Chahine’s Kufi style is the Arabic equivalent of the sans serif revolution in Latin typeface, AbiFeres said. Critics of both alphabetical shifts are not used to reading long texts in this style, charges AbiFeres, and consequently claim the modern fonts are less legible.

“To this day, when you do experiments with Arabic type people consider it dangerous ... because you are ruining the culture,” she said. “So it’s this very conservative mentality. ... For me again the problem is a cultural problem in this stage in the history of Arabic. Being more open-minded about exploring different ways to treat the type. The fact that it is so dogmatic that there is less attention to how the typeface will be used, for what purpose. You almost flatten the culture by saying everything looks the same no matter where it is used.”

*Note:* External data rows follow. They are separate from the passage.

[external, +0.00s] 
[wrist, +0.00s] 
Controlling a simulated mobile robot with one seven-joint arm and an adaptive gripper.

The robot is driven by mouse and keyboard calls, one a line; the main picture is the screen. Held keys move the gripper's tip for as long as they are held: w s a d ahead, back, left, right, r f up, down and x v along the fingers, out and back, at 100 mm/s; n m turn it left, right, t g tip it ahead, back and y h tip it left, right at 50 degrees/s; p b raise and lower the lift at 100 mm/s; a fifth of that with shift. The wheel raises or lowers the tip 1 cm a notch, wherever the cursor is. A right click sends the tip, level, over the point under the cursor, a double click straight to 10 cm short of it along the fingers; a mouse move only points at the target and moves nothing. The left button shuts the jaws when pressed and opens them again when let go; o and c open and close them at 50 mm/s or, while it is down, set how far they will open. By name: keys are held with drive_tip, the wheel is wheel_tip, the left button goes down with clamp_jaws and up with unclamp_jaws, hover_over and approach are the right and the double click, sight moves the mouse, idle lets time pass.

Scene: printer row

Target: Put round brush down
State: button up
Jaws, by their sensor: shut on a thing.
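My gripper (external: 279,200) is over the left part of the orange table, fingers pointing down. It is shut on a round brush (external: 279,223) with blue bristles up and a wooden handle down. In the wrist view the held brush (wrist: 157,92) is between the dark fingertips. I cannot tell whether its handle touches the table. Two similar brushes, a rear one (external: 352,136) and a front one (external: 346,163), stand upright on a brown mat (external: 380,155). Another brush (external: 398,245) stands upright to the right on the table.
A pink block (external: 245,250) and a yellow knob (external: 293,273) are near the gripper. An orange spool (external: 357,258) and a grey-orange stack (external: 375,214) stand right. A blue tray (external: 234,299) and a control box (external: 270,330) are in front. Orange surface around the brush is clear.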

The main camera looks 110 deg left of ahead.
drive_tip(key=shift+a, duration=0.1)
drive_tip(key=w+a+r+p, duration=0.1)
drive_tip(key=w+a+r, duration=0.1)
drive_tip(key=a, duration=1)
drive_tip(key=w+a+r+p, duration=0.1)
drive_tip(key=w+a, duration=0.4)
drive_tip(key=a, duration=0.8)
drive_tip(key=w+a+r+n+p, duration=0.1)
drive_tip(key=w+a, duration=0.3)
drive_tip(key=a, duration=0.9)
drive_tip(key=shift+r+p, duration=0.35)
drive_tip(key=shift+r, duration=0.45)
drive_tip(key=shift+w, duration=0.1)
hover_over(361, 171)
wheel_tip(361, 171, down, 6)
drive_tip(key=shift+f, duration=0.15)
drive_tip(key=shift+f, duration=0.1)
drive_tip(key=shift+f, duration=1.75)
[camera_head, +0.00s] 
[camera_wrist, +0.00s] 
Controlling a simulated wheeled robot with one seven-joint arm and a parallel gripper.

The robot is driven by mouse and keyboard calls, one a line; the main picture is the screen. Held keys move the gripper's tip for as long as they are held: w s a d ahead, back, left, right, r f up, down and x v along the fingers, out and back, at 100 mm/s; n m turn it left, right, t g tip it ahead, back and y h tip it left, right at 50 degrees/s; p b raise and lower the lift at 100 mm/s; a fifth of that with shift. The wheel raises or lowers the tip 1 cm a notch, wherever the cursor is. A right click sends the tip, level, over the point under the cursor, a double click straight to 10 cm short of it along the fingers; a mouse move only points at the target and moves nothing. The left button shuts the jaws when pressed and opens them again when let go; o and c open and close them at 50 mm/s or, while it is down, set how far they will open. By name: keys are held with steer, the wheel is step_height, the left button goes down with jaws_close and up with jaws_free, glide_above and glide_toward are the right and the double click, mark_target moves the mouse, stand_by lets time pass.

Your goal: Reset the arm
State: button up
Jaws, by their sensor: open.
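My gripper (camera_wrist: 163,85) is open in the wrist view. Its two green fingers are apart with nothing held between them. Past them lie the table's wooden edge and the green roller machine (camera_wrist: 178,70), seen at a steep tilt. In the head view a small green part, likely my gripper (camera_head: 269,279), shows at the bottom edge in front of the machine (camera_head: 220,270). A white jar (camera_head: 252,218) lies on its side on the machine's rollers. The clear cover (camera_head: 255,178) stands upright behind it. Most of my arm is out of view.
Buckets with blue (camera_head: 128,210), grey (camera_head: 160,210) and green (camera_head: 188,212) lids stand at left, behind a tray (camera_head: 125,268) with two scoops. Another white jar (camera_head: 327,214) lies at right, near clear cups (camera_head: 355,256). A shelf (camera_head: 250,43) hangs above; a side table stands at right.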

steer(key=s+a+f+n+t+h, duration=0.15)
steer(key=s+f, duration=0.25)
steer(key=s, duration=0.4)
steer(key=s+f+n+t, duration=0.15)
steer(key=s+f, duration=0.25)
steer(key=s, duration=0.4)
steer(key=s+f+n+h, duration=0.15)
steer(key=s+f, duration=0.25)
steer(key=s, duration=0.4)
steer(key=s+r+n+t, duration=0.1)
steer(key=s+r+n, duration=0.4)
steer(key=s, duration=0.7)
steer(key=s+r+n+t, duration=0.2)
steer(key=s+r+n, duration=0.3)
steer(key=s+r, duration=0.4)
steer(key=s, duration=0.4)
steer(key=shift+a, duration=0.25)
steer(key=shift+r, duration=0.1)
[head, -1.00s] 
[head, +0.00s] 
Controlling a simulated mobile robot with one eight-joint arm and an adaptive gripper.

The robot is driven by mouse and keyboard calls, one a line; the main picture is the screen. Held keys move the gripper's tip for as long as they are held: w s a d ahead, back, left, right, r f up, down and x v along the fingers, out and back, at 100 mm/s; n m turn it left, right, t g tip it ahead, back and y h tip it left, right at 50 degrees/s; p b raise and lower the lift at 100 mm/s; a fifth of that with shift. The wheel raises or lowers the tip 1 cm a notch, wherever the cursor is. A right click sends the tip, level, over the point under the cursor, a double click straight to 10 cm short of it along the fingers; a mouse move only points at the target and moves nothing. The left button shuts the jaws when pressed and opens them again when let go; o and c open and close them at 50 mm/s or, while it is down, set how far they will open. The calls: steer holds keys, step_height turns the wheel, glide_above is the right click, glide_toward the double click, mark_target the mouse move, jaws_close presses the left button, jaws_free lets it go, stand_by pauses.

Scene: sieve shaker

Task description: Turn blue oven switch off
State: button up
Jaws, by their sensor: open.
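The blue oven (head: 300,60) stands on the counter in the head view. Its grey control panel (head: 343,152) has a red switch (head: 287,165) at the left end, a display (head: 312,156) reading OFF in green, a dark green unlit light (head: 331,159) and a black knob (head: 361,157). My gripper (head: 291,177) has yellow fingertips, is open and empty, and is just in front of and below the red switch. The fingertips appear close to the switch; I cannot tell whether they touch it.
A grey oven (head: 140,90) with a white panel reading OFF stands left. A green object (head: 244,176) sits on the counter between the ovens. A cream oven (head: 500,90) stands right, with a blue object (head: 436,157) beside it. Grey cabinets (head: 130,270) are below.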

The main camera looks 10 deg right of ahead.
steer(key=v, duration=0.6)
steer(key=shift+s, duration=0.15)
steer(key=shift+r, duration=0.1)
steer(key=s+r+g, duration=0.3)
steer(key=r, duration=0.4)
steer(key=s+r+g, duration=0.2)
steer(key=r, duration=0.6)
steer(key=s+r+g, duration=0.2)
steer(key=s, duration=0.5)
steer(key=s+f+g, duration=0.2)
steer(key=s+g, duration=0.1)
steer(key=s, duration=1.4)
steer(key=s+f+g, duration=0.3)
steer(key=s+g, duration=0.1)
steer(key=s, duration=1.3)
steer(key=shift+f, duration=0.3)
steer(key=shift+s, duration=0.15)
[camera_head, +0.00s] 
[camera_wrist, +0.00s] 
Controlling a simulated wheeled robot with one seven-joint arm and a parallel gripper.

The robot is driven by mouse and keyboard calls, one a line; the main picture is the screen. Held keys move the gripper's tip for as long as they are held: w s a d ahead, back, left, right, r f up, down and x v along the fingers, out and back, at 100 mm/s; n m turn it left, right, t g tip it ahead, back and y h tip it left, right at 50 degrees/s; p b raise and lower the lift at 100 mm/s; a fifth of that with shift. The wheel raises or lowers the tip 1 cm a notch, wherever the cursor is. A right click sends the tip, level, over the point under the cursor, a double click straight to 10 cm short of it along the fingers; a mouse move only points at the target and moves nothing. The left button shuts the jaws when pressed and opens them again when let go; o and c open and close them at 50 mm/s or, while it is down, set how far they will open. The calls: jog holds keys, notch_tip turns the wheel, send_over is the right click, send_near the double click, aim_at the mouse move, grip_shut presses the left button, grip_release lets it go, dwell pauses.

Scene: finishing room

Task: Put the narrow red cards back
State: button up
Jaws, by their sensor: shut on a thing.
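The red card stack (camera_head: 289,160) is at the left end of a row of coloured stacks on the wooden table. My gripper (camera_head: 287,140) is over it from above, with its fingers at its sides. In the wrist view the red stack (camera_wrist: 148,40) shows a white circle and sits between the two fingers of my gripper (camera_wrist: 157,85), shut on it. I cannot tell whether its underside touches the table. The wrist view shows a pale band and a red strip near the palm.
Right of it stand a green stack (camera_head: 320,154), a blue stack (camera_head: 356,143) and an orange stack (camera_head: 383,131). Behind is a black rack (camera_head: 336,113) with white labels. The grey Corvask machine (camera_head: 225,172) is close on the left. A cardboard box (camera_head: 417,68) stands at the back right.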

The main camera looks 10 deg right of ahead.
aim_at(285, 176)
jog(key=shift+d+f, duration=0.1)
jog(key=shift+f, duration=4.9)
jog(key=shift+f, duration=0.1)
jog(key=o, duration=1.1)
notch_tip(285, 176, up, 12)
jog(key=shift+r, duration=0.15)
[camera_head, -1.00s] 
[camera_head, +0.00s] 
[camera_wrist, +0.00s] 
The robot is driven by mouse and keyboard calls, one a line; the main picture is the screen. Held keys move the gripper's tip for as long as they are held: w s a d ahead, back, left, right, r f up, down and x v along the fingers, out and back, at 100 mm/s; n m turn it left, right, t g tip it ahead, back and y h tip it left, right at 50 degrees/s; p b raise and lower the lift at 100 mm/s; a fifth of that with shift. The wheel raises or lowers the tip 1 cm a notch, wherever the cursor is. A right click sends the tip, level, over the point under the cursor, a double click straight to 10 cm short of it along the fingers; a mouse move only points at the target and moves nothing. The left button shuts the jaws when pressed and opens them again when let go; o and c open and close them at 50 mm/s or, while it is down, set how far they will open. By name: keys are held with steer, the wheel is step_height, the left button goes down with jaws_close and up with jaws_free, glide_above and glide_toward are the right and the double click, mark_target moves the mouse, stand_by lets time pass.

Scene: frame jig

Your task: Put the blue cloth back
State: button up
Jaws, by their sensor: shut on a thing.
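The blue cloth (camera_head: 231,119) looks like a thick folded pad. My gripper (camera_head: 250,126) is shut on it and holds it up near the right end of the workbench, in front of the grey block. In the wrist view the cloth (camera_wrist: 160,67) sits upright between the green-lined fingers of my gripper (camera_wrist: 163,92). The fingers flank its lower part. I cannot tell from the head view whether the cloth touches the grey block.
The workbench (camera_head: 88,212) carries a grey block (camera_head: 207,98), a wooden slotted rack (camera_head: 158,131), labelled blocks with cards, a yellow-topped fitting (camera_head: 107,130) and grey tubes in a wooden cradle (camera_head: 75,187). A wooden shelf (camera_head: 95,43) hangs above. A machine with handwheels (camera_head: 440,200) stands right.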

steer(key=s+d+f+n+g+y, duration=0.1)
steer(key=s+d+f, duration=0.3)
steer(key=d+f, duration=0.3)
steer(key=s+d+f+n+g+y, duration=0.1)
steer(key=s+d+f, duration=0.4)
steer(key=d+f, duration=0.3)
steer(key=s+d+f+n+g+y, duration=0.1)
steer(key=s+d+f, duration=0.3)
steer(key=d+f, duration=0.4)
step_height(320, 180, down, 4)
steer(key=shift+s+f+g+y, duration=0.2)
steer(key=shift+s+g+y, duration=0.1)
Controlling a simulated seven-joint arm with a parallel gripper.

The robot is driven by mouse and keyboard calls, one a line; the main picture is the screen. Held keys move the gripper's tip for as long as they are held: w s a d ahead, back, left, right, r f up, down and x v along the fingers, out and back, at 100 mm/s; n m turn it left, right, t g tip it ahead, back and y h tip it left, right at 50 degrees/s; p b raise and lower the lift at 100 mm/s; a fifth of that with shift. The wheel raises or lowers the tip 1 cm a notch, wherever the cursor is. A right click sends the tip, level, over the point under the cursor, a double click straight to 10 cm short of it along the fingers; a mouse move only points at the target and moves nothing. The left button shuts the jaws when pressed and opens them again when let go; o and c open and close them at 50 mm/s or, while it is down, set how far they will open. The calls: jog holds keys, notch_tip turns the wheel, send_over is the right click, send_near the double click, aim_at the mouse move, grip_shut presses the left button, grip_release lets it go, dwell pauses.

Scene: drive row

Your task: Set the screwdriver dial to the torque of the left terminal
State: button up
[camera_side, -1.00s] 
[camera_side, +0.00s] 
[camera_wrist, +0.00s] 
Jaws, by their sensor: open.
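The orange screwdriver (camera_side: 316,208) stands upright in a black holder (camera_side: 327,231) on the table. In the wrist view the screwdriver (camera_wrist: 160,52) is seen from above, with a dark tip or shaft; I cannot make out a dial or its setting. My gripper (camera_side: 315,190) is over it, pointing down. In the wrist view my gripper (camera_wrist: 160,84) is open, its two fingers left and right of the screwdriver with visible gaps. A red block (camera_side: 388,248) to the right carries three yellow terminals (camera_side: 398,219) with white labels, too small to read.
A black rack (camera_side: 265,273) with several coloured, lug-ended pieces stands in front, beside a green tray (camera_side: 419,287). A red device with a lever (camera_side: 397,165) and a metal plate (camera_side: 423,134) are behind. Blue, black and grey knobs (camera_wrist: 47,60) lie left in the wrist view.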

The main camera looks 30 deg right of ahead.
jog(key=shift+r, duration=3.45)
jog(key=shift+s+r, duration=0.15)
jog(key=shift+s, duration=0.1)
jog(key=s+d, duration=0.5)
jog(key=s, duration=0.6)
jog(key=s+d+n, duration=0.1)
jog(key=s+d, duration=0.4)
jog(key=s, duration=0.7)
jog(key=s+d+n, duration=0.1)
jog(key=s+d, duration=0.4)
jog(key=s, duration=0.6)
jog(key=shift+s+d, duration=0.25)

The first child of Sayegh’s typographical revolution, Chahine, designs her fonts for specific mediums. Kufiya, for instance is meant to be used in paragraphs. It’s not a typeface you’d use for large headlines or technical applications.

“When you look at the font there is harmony between the Arabic and the Latin,” she explained. “They are supposed to sit on the same page without having any contrast, without having a fight. They can coexist but they don’t have to be the same. This is as much a cultural political statement as it is a design statement: that it is OK and possible to have equal dialogue with entities that are very different than us as long as we understand that we are different and it’s OK to be different.”

Achieving this harmony and equality between Latin and Arabic letters is key to creating good Arabic typefaces, which Sayegh believes will unshackle calligraphy from the modern perception of its main purpose as an efficient means of transcribing and perpetuating the written word.

“Now the printing press can do that so calligraphy can go back to its original purpose to be a kind of meditation for the divine,” he said. “This is the primary function of Arabic calligraphy. It was one way to translate the divine words and visualize these divine words into a form and that’s why it’s like a prayer. It’s not about the content.”